*Task directions*. Please give back word for word the lines below, from the first one through the one with "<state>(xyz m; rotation".

Robot episode records:

* Start *

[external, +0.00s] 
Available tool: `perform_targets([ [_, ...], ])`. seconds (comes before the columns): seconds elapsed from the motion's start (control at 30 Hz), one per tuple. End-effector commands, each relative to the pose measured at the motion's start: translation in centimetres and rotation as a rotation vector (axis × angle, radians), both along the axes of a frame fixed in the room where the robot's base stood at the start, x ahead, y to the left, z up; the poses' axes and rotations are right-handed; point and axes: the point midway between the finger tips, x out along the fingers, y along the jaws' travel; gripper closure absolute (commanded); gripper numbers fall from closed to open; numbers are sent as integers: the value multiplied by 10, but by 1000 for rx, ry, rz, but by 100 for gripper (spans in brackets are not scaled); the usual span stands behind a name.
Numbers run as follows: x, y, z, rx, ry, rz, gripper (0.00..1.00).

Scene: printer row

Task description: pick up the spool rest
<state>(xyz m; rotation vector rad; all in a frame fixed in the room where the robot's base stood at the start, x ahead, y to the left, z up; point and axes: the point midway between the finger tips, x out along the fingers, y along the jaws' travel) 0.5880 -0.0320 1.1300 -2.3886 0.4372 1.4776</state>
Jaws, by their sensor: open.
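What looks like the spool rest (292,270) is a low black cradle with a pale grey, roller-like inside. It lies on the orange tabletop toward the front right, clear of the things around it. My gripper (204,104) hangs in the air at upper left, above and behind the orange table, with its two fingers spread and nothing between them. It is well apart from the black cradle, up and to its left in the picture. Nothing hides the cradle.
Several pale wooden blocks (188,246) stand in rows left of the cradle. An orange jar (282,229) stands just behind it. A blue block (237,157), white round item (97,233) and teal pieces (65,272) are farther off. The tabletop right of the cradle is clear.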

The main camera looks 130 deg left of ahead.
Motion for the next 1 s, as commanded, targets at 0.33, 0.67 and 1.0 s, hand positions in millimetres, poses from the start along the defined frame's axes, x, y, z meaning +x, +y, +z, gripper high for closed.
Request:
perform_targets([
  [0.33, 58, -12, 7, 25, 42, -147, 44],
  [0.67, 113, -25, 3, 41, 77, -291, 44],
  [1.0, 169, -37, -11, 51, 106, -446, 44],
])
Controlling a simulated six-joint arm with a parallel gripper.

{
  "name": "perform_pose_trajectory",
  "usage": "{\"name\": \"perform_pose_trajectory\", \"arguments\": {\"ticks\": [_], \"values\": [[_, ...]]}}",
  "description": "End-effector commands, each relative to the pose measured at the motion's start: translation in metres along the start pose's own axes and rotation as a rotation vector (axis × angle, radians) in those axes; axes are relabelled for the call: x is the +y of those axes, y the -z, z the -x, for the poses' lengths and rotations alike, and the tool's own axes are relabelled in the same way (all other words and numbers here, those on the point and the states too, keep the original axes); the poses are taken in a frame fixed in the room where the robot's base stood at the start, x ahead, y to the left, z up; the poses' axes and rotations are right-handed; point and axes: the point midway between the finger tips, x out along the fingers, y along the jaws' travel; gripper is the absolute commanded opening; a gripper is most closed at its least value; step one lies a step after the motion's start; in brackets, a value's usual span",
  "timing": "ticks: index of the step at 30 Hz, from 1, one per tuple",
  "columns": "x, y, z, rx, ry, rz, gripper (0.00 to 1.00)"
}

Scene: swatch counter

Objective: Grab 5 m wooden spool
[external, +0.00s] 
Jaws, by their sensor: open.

* End *

*Solution to the problem*.
[external, +0.00s] 
Available tool: `perform_targets([ [_, ...], ])`. seconds (comes before the columns): seconds elapsed from the motion's start (control at 30 Hz), one per tuple. End-effector commands, each relative to the pose measured at the motion's start: translation in centimetres and rotation as a rotation vector (axis × angle, radians), both along the axes of a frame fixed in the room where the robot's base stood at the start, x ahead, y to the left, z up; the poses' axes and rotations are right-handed; point and axes: the point midway between the finger tips, x out along the fingers, y along the jaws' travel; gripper closure absolute (commanded); gripper numbers fall from closed to open; numbers are sent as integers: the value multiplied by 10, but by 1000 for rx, ry, rz, but by 100 for gripper (spans in brackets are not scaled); the usual span stands behind a name.
Numbers run as follows: x, y, z, rx, ry, rz, gripper (0.00..1.00).

Scene: printer row

Task description: pick up the spool rest
<state>(xyz m; rotation vector rad; all in a frame fixed in the room where the robot's base stood at the start, x ahead, y to the left, z up; point and axes: the point midway between the finger tips, x out along the fingers, y along the jaws' travel) 0.5880 -0.0320 1.1300 -2.3886 0.4372 1.4776</state>

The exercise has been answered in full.